The 2006 breakout album Fox Confessor Brings the Flood was the result of a songwriter and vocalist who found new comfort with her instruments. The songs are more personal and more nuanced, and Case was clearly leaving the punk and country sounds behind. Around the time of the album’s release, Case performed on Austin City Limits, and that show is a striking document of a fully realized transformation from indie favorite to iconoclast. It sounds like hyperbole but if you listen to the show (or watch it) it is difficult to deny that they captured a special bit of chemistry on that stage. Case runs through a dozen originals and a few stunning covers and the songs all shine bright and clear with her brilliance still undimmed by ego. It’s a breathtaking example of her power, and “Favorite”—originally off of The Tigers Have Spoken is a highlight that opens the set.
Off Case’s sophomore album Furnace Room Lullaby, which straddles the alt country twang of her debut and the more indie rock sounds featured on her breakthrough albums, “Mood to Burn Bridges” marries a jangly electric guitar with a punk rock tempo and attitude. The song begs to be cued up on the jukebox of a smoky dive bar (that’s true of nearly all of the album), and by the time the song crashes into the bridge Case gets a chance to unleash her more soulful vocal styling. It’s an early look at the power, clarity and emotion that now defines her.

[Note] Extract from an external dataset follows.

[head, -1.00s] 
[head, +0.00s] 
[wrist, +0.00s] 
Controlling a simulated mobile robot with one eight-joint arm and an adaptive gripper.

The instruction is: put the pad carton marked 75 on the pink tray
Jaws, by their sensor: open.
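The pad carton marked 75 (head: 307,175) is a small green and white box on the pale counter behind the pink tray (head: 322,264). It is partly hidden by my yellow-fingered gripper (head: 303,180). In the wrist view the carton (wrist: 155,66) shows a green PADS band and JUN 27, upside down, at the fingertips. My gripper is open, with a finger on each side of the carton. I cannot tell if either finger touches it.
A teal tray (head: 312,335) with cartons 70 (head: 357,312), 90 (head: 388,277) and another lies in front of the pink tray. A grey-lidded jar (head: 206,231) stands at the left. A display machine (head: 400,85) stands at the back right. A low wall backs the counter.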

Fox Confessor Brings the Flood from 2006 was a breakout album for Case and an unbridled tour-de-force of songwriting and vocal power. It is, more than any of her other LPs, wall-to-wall with incredible compositions and performances. “Maybe Sparrow” is pleading and melancholy but not morose (even with the plaintive strings), and it features Dexter Romweber of psychobilly pioneers the Flat Duo Jets on guitar. A favorite at live shows where bandmate Jon Rauhouse typically bangs out accompaniment on a banjo, the rendition on the Austin City Limits live recording is essential listening.

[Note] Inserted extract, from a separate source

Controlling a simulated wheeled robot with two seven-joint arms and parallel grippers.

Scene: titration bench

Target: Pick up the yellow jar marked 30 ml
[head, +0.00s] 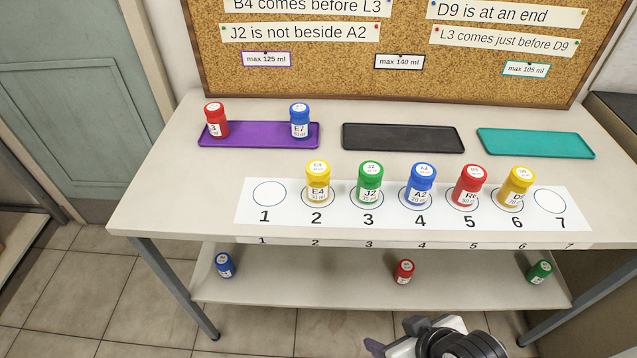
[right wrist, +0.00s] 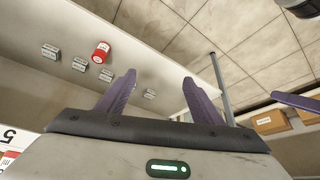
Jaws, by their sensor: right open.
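A purple finger-like piece, perhaps of my left gripper, enters the right wrist view at right.
Green J2 (head: 369,184), blue A2 (head: 420,187) and a red jar (head: 469,188) stand between the yellow ones. The purple tray (head: 260,141) holds a red and a blue jar. The black tray (head: 403,139) and teal tray (head: 535,143) are empty. The lower shelf (head: 320,285) holds 3 jars.

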While The Worse Things Get was a commercial success and earned plenty of critical praise, it’s hard to deny that it is an uneven offering (especially when held up to the masterpiece of Fox Confessor). The album takes a few tracks to really get moving, and there are a few songs that pull the energy of the album down just as it gets up steam. But if there are some valleys in the track list, they just make the album’s peaks seem to soar that much higher. “Bracing for Sunday” starts off sounding like a barroom recollection of good times, then, the sax (played by Steve Berlin of Los Lobos) kicks in before the second verse and Case confesses, “I only ever held one love / her name was Mary Anne / she died having a child by her brother / he died because I murdered him.” It gets dark quickly, yet, melody buoys the grim subject matter and keeps listeners’ feet tapping as they root for the “Friday night girl,” even as she shakes with uncertainty in her bed. It’s another example of how Case can slip gritty and often grim stories into catchy tunes like a dog owner hiding a bitter pill in a piece of cheese. The saxophone is a striking contrast to her vocals, something Case should feature in her arrangements more often.

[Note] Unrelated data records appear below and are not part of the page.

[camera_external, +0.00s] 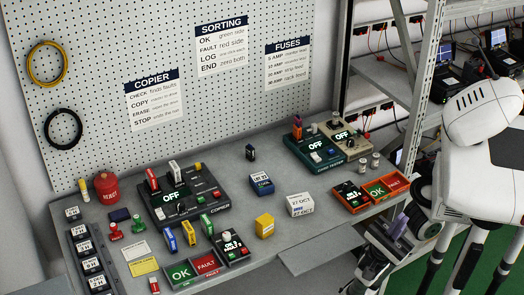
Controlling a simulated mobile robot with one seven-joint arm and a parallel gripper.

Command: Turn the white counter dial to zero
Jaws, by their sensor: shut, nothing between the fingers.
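I cannot single out a white counter dial with certainty; its markings are too small to read. Two small pale cylinders, the left one (363,165) and the right one (376,160), stand on the bench behind the orange OK and FAULT trays. A white block (300,205) reading 27 OCT sits near the bench's front middle. My gripper (364,278) hangs low off the front edge at the right, apart from all of these. Its fingers are small and dark, shut with nothing held.
The grey bench (330,228) holds a dark copier (205,205), a green chip tester (308,157), a beige unit (350,146), orange trays (352,196), a yellow box (265,225) and a red pot (106,188). A shelf projects at the front (315,262). Metal racking (428,65) stands right.

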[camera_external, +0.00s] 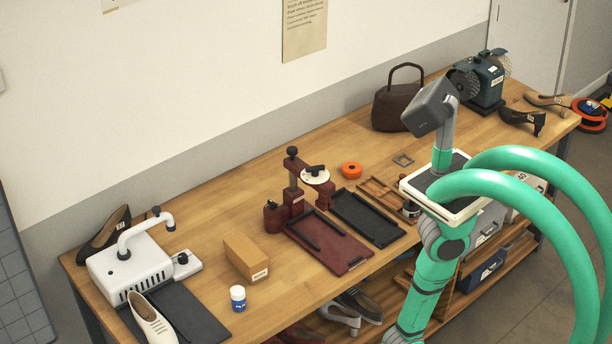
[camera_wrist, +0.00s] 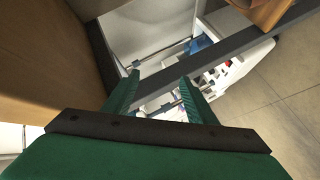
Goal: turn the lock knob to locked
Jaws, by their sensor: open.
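A dark red press-like device (camera_external: 296,200) stands mid-bench in the external view. It carries a white round dial (camera_external: 306,177) with a black knob (camera_external: 316,169) on top. A white machine (camera_external: 128,268) at the left end has a small black knob (camera_external: 182,258) on its side block. I cannot read markings at either knob, so which is the lock knob and how it is set is unclear. My gripper (camera_wrist: 160,78) is open and empty in the wrist view, with neither knob visible there. I cannot make it out in the external view.
The wrist view shows a white container (camera_wrist: 160,45), grey bar (camera_wrist: 262,45) and floor (camera_wrist: 275,105).

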A southern gothic rendition of Edgar Allan Poe’s “A Tell Tale Heart” with a murderous woman at the center, the title track to Case’s second LP was her first experiment with the murder ballad, and it is chilling. “All night all I hear / all I hear is your heart / how come / how come,” she nearly shrieks to begin the song before the guitars build their mournful foundation (once again, the ACL performance is particularly affecting as the glassy pedal guitar work of Jon Rauhouse anchors Case’s croon). In the hand of nearly any other vocalist the song would sound silly, but the weight and emotion that Case imbues into the ballad transforms a maudlin sentiment into a desperate fury.
There are not a lot of love songs in Case’s catalog, though “The Pharaohs” comes close. Featuring Visqueen’s Rachel Flotard on backup vocals and The Band’s Garth Hudson on the organ, the song teases a happy tail about young lovers before derailing into a nearly inscrutable morass of depressive thoughts. Lyrically it is more obtuse than most of Case’s songs, but she delivers the tricky lines with such force and power that it doesn’t even matter. “I listened in when you thought you were alone,” she warbles, “calling the sphinx on a tornado’s phone / who knew what you meant / I only heard what I wanted.” She could sing names out of the phonebook with that voice and still sell out shows.
A parable based on her grandmother’s tales of Ukrainian relatives who succumbed to insanity in the old country, in “Dirty Knife” features some of Case’s most strikingly visual lyrics. “Cascading letters pool on the stairs / the grass is high, the cats are wild / you can’t even touch the tip of their tails,” give you just a hint of the desperation that surrounds the song’s central character, and as the creeping insanity overtakes the woodsman, the song swells and Case concludes her story with two verses in Ukrainian. It’s a fable with a grim ending that’s delivered with a sweetness that’s further underscored by doleful strings and upright bass. In Case’s catalog filled with more vivid imagery than a year’s worth of National Geographic magazines, “Dirty Knife” is a widescreen Technicolor spectacle that you won’t soon forget.
Perhaps the most beautiful song ever sung about a monstrous serial killer and the near countless victims of his violence, “Deep Red Bells” is a lament for the dozens of women killed by the Green River Killer who terrorized the interstates around Case’s then home of Tacoma, Washington. Calling a song “haunting” is trite these days, but in the case of “Deep Red Bells” it is all too applicable. When Case was eight, she carried a steak knife on her walks to school for fear that the killer would attack her, and she told the the A.V. Club, “I think about [that fear] every time I walk somewhere by myself, which is a lot.” With “Deep Red Bells” she turns this fear into one-sided conversation with “those murdered on interstate,” and she transfers that lingering unease to the listener.
Case’s albums get more autobiographical with each release as she gets more comfortable writing about herself, and “Hold On, Hold On” was an early example of a song with Case herself set as the central character. The lead single off Fox Confessor is a tale of a woman who won’t let anyone get too close, and while it may not be the most delicate or nuanced track, it became the hook that caught countless new fans for Case. It’s equal parts jangly country tune and driving indie rock confessional, and it has all the elements that make Case’s songs so beguiling. There are the two guitars—one electric, one pedal steel—reverb-drenched and twisting around and through the haunting backup vocals while Case performs with an unapologetic lyrical frankness in her incomparable shimmering alto.